- Task directions: Every line that holds "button" should be shown.

--------------------------------------------------

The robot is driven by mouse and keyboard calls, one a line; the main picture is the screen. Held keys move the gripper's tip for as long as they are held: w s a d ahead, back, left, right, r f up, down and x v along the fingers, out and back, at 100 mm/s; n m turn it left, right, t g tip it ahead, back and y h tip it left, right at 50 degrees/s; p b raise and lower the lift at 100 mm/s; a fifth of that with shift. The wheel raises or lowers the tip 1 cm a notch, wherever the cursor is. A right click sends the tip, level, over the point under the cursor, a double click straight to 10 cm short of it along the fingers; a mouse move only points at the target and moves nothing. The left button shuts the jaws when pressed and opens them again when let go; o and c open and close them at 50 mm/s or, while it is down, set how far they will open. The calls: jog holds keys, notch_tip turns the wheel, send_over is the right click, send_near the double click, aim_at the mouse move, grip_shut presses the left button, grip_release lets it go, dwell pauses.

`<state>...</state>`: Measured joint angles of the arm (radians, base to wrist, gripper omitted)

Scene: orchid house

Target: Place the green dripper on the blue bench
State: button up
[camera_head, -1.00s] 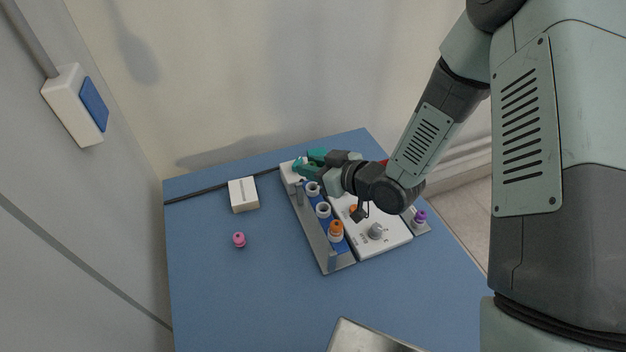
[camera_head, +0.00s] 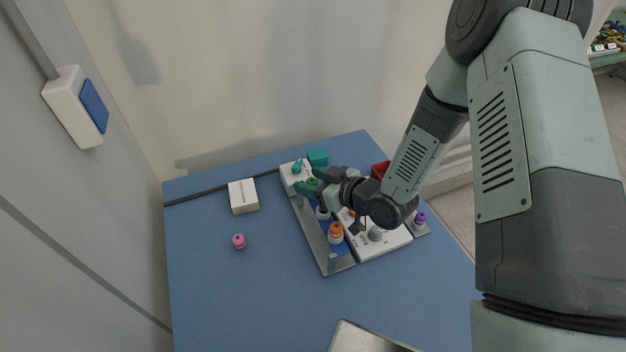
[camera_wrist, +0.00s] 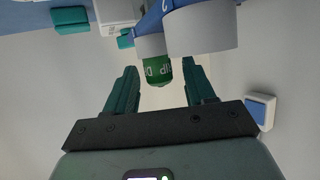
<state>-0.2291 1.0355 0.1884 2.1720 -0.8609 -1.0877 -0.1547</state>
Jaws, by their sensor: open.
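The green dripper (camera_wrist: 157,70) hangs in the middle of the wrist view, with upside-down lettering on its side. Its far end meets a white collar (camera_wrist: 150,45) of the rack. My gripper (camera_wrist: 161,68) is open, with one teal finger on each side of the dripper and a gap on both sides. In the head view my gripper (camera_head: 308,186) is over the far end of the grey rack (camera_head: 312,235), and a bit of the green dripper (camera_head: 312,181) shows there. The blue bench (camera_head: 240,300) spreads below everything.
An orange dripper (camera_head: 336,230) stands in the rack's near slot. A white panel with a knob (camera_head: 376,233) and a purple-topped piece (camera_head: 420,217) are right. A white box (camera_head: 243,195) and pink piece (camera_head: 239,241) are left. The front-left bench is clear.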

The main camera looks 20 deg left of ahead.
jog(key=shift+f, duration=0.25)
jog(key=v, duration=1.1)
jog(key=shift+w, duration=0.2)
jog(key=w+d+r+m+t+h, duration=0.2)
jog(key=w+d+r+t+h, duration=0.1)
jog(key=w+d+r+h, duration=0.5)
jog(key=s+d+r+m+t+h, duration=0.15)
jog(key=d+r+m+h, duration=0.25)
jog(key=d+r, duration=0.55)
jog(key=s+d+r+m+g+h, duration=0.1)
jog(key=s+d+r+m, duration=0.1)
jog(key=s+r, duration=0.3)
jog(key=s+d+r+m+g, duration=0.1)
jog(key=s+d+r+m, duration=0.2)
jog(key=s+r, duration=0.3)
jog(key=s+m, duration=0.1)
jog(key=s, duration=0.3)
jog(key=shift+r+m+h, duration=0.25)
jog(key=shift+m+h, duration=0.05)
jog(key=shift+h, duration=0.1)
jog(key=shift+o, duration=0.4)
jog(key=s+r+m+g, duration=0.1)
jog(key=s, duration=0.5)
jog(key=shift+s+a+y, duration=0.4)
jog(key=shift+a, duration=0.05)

--------------------------------------------------

- Final result:
The robot is driven by mouse and keyboard calls, one a line; the main picture is the screen. Held keys move the gripper's tip for as long as they are held: w s a d ahead, back, left, right, r f up, down and x v along the fingers, out and back, at 100 mm/s; n m turn it left, right, t g tip it ahead, back and y h tip it left, right at 50 degrees/s; p b raise and lower the lift at 100 mm/s; a fifth of that with shift. The wheel raises or lowers the tip 1 cm a notch, wherever the cursor is. A right click sends the tip, level, over the point under the cursor, a double click straight to 10 cm short of it along the fingers; a mouse move only points at the target and moves nothing. The left button shuts the jaws when pressed and opens them again when let go; o and c open and close them at 50 mm/s or, while it is down, set how far they will open. The calls: jog holds keys, notch_tip turns the wheel, send_over is the right click, send_near the double click, aim_at the mouse move, grip_shut presses the left button, grip_release lets it go, dwell pauses.
State: button up

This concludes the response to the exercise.